To the release of the O'levels results. Please god, or whoever who there. Bless me. I already know the outcome of my results. I just hope i can get the second chance to retain for another year. I don't care if other people despise me because i retain.
I regretted,
That i realised the tension of Olevels too late. Too late to mend on my mistakes. Midyear examinations, L1B4 - 41. Where could i go with such tremendous results? Nowhere. I doubt so that ITE will accept me. I started mugging for Prelims. Then for L1B4, i scored 34. An improvement, but not good enough in time for Olevels. I mugged @ home. I started asking people out to study together with me. Because I'm not the type that studies alone. I can't study alone, @ that period of time. I said i couldn't study alone, because i knew not a single thing about the subjects. I flunked my Maths from Sec1 - Sec4. Never passed once before. I only excel in some on the Maths topics. Like probability. But i can't do trigonometry. I don't understand why I'm like this. I wanna change for the better sake, that's why I'm praying for a second chance. Please god, or whoever. Give me another try. I'm a free-thinker. So I'm praying out to all the gods out there that could hear me.

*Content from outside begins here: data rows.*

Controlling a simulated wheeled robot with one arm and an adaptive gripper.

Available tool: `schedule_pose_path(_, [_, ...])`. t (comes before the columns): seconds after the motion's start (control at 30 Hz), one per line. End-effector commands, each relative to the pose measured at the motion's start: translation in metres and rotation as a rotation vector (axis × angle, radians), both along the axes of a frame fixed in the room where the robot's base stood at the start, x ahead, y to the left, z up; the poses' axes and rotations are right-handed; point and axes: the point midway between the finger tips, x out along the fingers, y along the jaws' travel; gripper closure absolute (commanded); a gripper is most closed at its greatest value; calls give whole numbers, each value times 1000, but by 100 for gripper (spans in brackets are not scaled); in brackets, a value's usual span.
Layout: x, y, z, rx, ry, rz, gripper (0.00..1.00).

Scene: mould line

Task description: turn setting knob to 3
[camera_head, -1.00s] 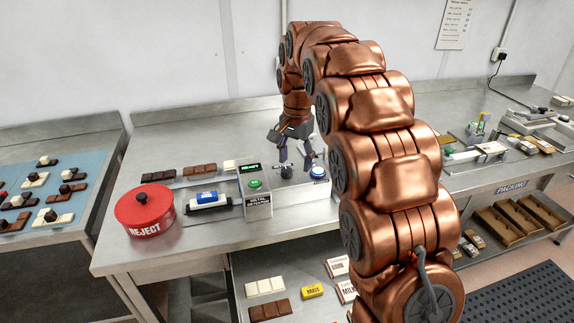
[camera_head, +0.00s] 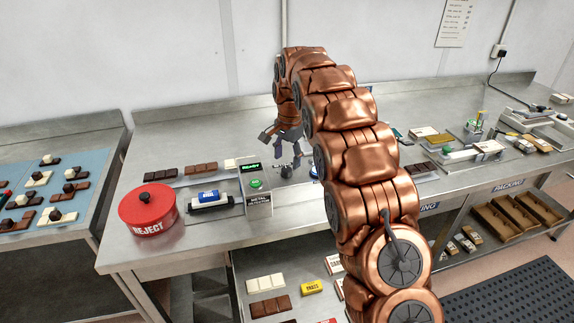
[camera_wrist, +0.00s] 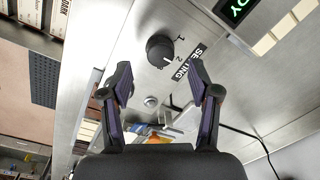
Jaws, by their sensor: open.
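The black round setting knob (camera_wrist: 160,50) sits on a metal panel in the wrist view. Its white mark points toward the printed 2. A 1 is printed beside the 2, next to the black SETTING label (camera_wrist: 189,62); I cannot make out a 3. My gripper (camera_wrist: 160,72) is open and empty. Its two fingertips stand apart on either side below the knob in that view, and the knob is not between them. In the head view my gripper (camera_head: 290,150) is over the panel of the metal detector (camera_head: 257,196), partly hidden by my arm.
A green-lit READY display (camera_head: 251,168) and a green button (camera_head: 256,184) are on the detector. A blue-and-white bar (camera_head: 208,197) lies left of it, beside the red REJECT bin (camera_head: 148,209). Chocolate bars (camera_head: 201,169) lie behind on the steel bench.

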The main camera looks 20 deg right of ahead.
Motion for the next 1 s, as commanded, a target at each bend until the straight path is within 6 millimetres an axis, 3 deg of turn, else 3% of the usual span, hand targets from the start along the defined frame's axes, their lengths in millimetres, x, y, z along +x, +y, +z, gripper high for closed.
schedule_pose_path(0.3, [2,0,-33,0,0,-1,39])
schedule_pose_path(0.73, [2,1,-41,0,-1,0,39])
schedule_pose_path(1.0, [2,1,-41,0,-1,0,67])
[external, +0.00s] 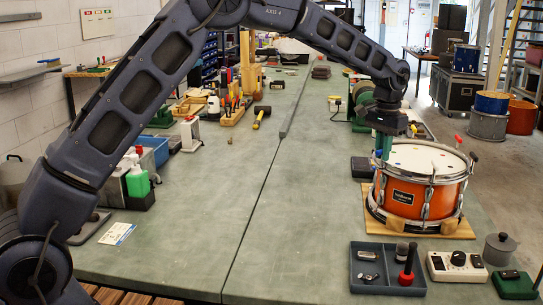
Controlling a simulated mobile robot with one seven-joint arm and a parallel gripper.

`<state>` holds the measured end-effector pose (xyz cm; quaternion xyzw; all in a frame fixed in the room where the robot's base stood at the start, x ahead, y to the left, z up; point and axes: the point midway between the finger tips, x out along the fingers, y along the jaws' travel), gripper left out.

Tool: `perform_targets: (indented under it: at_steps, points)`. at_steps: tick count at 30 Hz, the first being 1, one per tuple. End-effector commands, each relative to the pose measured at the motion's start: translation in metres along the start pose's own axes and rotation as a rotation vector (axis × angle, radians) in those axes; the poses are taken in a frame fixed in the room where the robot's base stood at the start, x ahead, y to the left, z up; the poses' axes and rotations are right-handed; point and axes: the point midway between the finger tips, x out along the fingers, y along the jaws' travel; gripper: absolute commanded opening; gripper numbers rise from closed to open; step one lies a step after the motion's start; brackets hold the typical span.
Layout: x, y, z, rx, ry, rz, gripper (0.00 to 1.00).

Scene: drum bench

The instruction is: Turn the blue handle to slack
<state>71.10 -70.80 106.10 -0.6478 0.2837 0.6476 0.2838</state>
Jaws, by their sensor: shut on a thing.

I'm thinking about all the situation,
& the atmosphere of the area. There would be so many people crying tears of joy, or crying tears of pain, & regret. There's only two emotion outburst you'll experience when you get your Olevel results. You'll be super happy, because you made it, or you got your expected scores. Or, you'll feel your heart & body just dropped a thousand floors, & the fear of getting hit on the floor will stay in you eventually till you hit the ground. Pain will wrap your body, soul & mind.
There's also two ways of walking home.
- You'll either be jumping for joy home, gripping onto the results slip, till the sweat in your palms dissolves in your Result Slip. You'll be over the moon. Whoever that you see, you'd asked, 'Hey! How much you get?' You'll be so happy, that you can't stop smiling. Your mouth never seems to get tired just smiling or laughing. You didn't want to keep your Result Slip in your bag. Because you wished someone who come to you and asked how much you've scored, & you'll just stretched your hand straight, & let them see it. You're as clear and as alert as you previously used to be before getting the Result Slip. & Normally, your 20 minutes journey home, seemed like a 2 minute one. When you reached home, you looked through the courses that you're illegible for. & Now, you choose the courses. Not the courses choose you. You can't wait to let your parents know about this. You'll wish this feeling last forever.

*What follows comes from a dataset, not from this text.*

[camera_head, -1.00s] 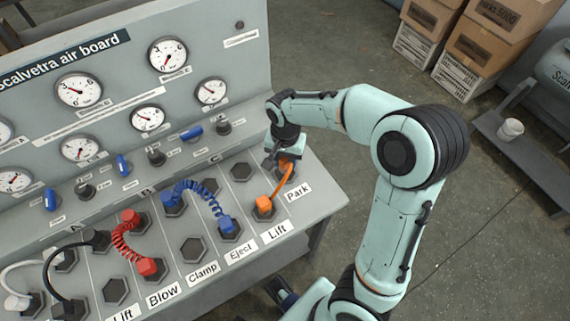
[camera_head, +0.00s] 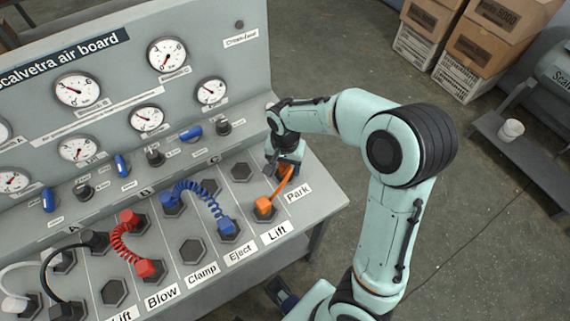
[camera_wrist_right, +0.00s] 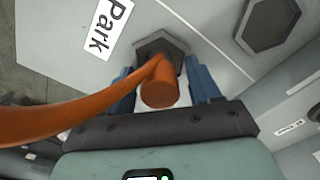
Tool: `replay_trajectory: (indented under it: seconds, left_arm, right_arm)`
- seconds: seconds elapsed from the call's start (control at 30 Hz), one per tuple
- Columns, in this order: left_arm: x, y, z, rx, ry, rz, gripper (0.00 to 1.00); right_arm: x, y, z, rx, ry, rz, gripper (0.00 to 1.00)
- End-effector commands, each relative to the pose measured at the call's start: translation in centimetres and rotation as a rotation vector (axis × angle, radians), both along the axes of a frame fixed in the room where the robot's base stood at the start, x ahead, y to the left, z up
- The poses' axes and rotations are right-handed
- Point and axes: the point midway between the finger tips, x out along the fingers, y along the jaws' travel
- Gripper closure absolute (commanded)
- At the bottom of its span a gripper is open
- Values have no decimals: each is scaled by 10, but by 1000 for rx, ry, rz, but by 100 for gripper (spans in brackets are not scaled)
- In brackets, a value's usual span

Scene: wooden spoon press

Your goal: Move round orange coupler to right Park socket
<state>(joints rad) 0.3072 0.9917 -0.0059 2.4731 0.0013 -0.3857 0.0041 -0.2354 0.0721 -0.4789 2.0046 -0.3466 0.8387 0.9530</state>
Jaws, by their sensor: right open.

- You'll be walking home, with your head down, staring @ the result slip. Tears might be at the tip of your eyeballs. It might just fall and hit the result slip with a movement of your eye. Your eyes are nailed onto the results slip. You just can't stop thinking about it. You regretted you didn't study well. You almost hit into a wall, & your friend pulled you away. You were too focused onto the result slip. You never felt this focused before. So focused, that you couldn't take notice of your surroundings. So focused, that you can't hear your friend calling out to you when you're crossing the road as there's an oncoming vehicle travelling towards you. Your heart sank to the core of the sea bed, & you just can't seemed to get it back. Every little inch it sunk, your mood just goes with it. & Normally, your 20 minutes journey home, seemed like it's taking forever. When you reached home, you look through the courses you're illegible for. & you realised, it's the courses that choose you. & you can't get into the course that you want. & You wished your parents will never know about your results. & you wished it was just a Nightmare, or A Scary Dream.